How I did it

Details about making the Snowman Maker 

In Duluth we usually get a fair amount of "lake effect" snow from Lake Superior while the lake remains Ice free. Its from water evaporating from the lake. Its light, dry and airy and it rarely falls far from the shore and being just up hill from Superior that's what this sculpture was made from.

I had a five inch snowfall to work from but that's less than it might seem. It was so airy that in a  few days gravity would have compacted it to half that depth. It took all the snow from my back yard, patio and driveway to build a pile in my front yard. I use a snow scoop to move it there. Piling it up speeds up its natural compression.

My notoriety is such that once snow has fallen people expect to see a sculpture pronto but I still like to wait for a warm day in the mid thirties to do my work. That guarantees sticky snow. The forecast fot the coming weekend gave me hope of having two such days in a row. However, I wouldn't have much time for the sculpture in my yard because I had offered to build a big sculpture for the Duluth Depot. I would have to whip something up in my yard very quickly in order to make use the warm temps on the Depot's larger sculpture. 

I wanted to sculpt another winter-themed work. In 2003 I made a father kneeling next to a child ice skating and I've made a couple attempts to capture people tobogganing, most recently last year.  I wanted to make someone building a snowman which certainly fit my work as a snow artisté.

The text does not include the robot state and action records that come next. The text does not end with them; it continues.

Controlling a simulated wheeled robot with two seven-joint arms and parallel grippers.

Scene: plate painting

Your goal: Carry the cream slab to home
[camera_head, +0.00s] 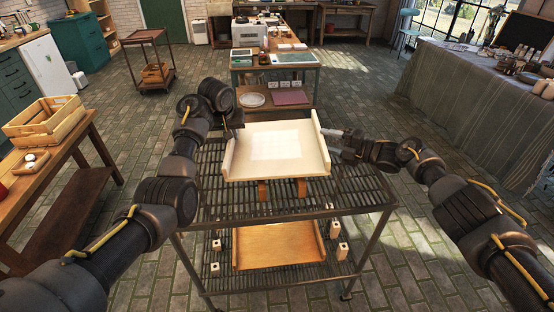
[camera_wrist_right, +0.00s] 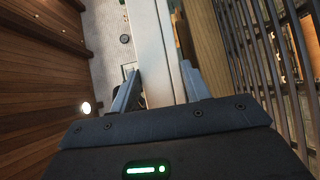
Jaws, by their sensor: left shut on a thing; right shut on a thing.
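The cream slab (camera_head: 278,165) is a wide, pale board with raised side edges and a lighter patch in its middle. It lies about level over the top of the black wire rack (camera_head: 345,200), with two orange-brown blocks (camera_head: 301,187) below its near edge. I cannot tell whether it touches them. My left gripper (camera_head: 232,131) is shut on its left side, fingertips partly hidden. My right gripper (camera_head: 328,142) is shut on its right side. In the right wrist view, the slab's pale edge (camera_wrist_right: 152,45) runs between the fingers (camera_wrist_right: 158,92).
The rack's lower shelf holds a wooden board (camera_head: 275,248) and several small pale blocks (camera_head: 342,250). A bench with a crate (camera_head: 45,120) stands left. A workbench (camera_head: 275,75) stands behind the rack, a draped table (camera_head: 470,100) right. Brick floor is open between them.

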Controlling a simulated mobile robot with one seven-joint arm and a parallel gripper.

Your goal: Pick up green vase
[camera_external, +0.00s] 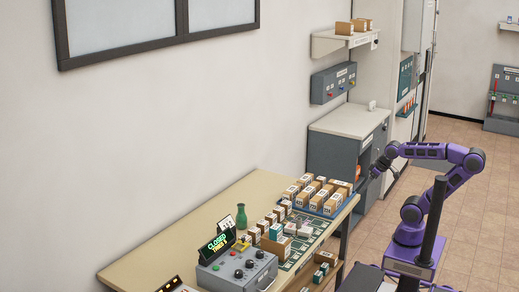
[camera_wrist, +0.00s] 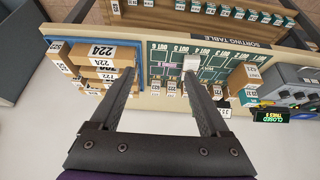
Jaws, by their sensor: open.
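The green vase (camera_external: 241,216) stands upright on the sorting table (camera_external: 165,233), toward the wall side, behind the grey control box and beside a small white sign. I cannot make out the vase in the wrist view. My gripper (camera_external: 380,171) is beyond the far right end of the table in the external view, well apart from the vase. In the wrist view my gripper (camera_wrist: 160,75) is open, with nothing held between its two dark fingers.
A grey control box (camera_external: 236,270) with a lit sign (camera_external: 217,242) stands near the vase. Boxes fill a blue tray (camera_external: 327,211), and smaller boxes stand around a green sorting mat (camera_external: 298,252). A grey cabinet (camera_external: 335,152) is past the table. The tabletop left of the vase is mostly clear.

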It had rained the night before so and the sun had been shining so by the time I began to sculpt at 9 o'clock the snow was perfect for sculpting. I simply shoveled my pile up to about five feet where the snow man would stand and tried to avoid taking any snow from where my snowman builder would be positioned. I had plenty of snow with the extra lying hidden behind the sculpture.

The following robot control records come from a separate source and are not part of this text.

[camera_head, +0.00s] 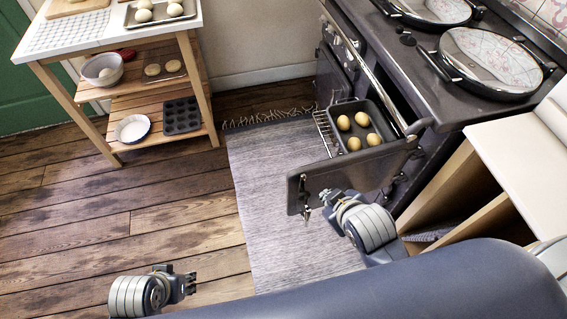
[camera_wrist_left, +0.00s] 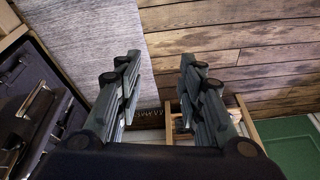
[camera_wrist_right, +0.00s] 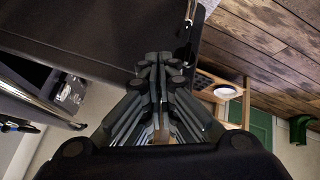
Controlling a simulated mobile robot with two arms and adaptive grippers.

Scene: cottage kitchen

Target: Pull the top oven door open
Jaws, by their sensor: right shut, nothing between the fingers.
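The top oven door (camera_head: 368,172) is a dark panel standing swung out from the range, with a latch (camera_head: 305,207) at its free end. The door also fills the upper middle of the right wrist view (camera_wrist_right: 110,25). My right gripper (camera_head: 328,194) is shut and empty, close in front of the door near its free end; I cannot tell whether it touches. Its closed fingers also show in the right wrist view (camera_wrist_right: 160,62). My left gripper (camera_head: 188,283) is over the wooden floor, away from the oven. Its fingers are apart and empty in the left wrist view (camera_wrist_left: 160,62).
A dark tray (camera_head: 343,110) with several rolls sits on a wire rack (camera_head: 325,130) behind the door. The range (camera_head: 430,95) has two round lids. A wooden trolley (camera_head: 125,85) stands at the left. A grey rug (camera_head: 270,180) and bare floor lie between.

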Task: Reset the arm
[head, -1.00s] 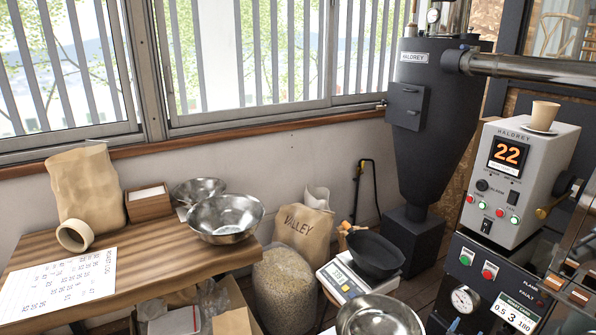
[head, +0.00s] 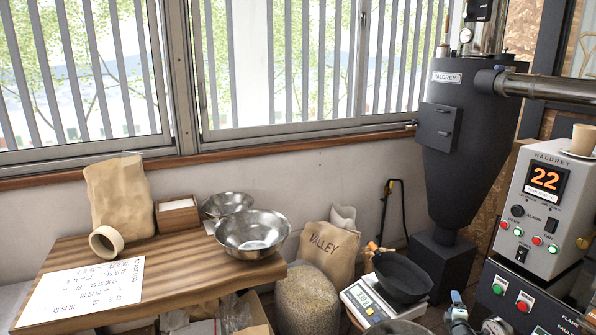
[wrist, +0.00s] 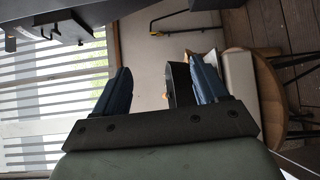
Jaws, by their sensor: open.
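My gripper (wrist: 160,82) shows in the wrist view with its two dark blue fingers spread apart. Nothing is held between them. A dark object (wrist: 179,84) shows behind, beside the right finger, which covers part of it. It looks like the black pan, but its distance from the finger cannot be told. In the head view the black pan (head: 403,278) rests on the white scale (head: 365,303). My gripper is not seen in the head view.
A wooden table (head: 190,268) at left bears a paper bag (head: 118,196), a printed sheet (head: 80,290) and a steel bowl (head: 252,233). Sacks of beans (head: 307,300) stand beside it. The dark hopper (head: 455,150) and the control box (head: 538,205) stand at right.

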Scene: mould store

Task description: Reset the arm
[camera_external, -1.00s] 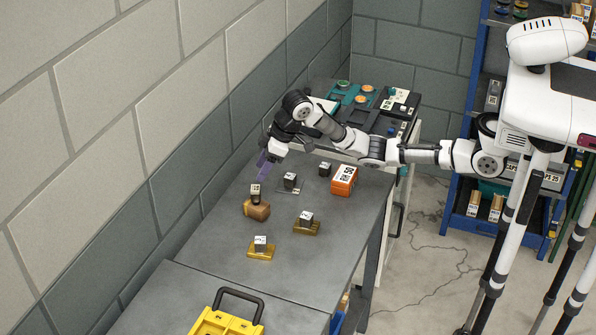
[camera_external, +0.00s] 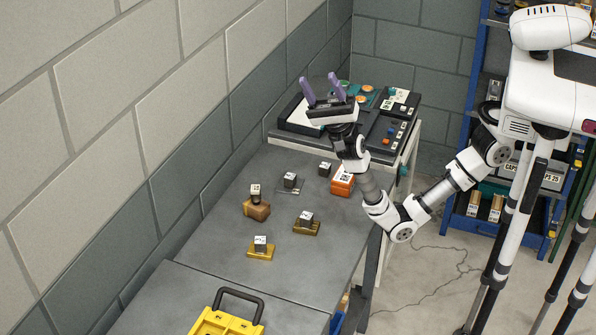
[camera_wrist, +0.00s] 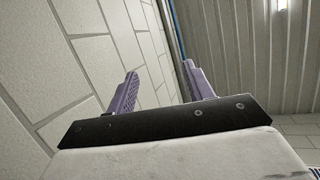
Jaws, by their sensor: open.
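My gripper (camera_external: 322,88) is raised over the far end of the grey table (camera_external: 210,292), in front of the dark machine panel. Its two purple fingers point up and stand apart, with nothing between them. In the wrist view my gripper (camera_wrist: 160,88) also shows open and empty, facing the block wall and a ribbed surface. My arm bends down from the shoulder at the right and back up at the table's right edge.
Several dark cubes with white labels stand on the table, one on a brown block (camera_external: 257,211) and others on gold plates (camera_external: 260,253). An orange box (camera_external: 342,181) sits close to my forearm. A yellow case (camera_external: 228,322) is in front. The block wall (camera_external: 130,130) bounds the left.

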Sculpting the two lower snow balls of the snowman was easy although, as I look at it now, they could have been a little bigger and rounder. I hadn't bothered to make a clay model beforehand (having spent the time making one for my Depot sculpture instead) but I thought the figure would be fairly simple to sculpt from scratch. I'd have been better off if I'd made a model in advance.

I had partially sculpted the "head" for my snowman and imagined myself pushing the head up to the top.  It was obvious to me that at that height I'd be kneeling with my left hand under the head. Unfortunately, a child would have been smaller and would not have been crouching the way I had to. Once I had carved a mitten under the head the size of my hand my sculptor was fated to become a grown-up not a kid. In fact, before I'd started I had it in mind to sculpt a couple kids, a lá the Iwo Jima flag raising, pushing and heaving to place the head on the snowman's shoulders. That turned out to be too ambitious for the time I had available.

I had hoped to get back to my sculpture later while the snow was still warm to polish it off but by the time I was finished at the Depot it had turned cold and I was otherwise engaged. Fortunately, the work on this sculpture went remarkably fast; about two hours. I knew that it was a little vulnerable to the sun because I had carved too much snow out from under my snowman maker's butt.  I hoped it would hold up until colder weather cemented it firmly into place. By the end of the day, however, the three inch gap between the tip of the elbow and the knee had almost completely shrunk to nothing.

It remains to be seen whether I will come back and improve upon it. My initial plan had been to make a second snowman with a carrot for a nose and dark stones for eyes or even put them on the head being raised up. That's the way it is for some artists who can't leg go of their work. I remember the story about an artist (and apparently its true) who would greatly vex the museum staff where his paintings hung. They would keep finding him in their galleries adding finishing touches to his old paintings.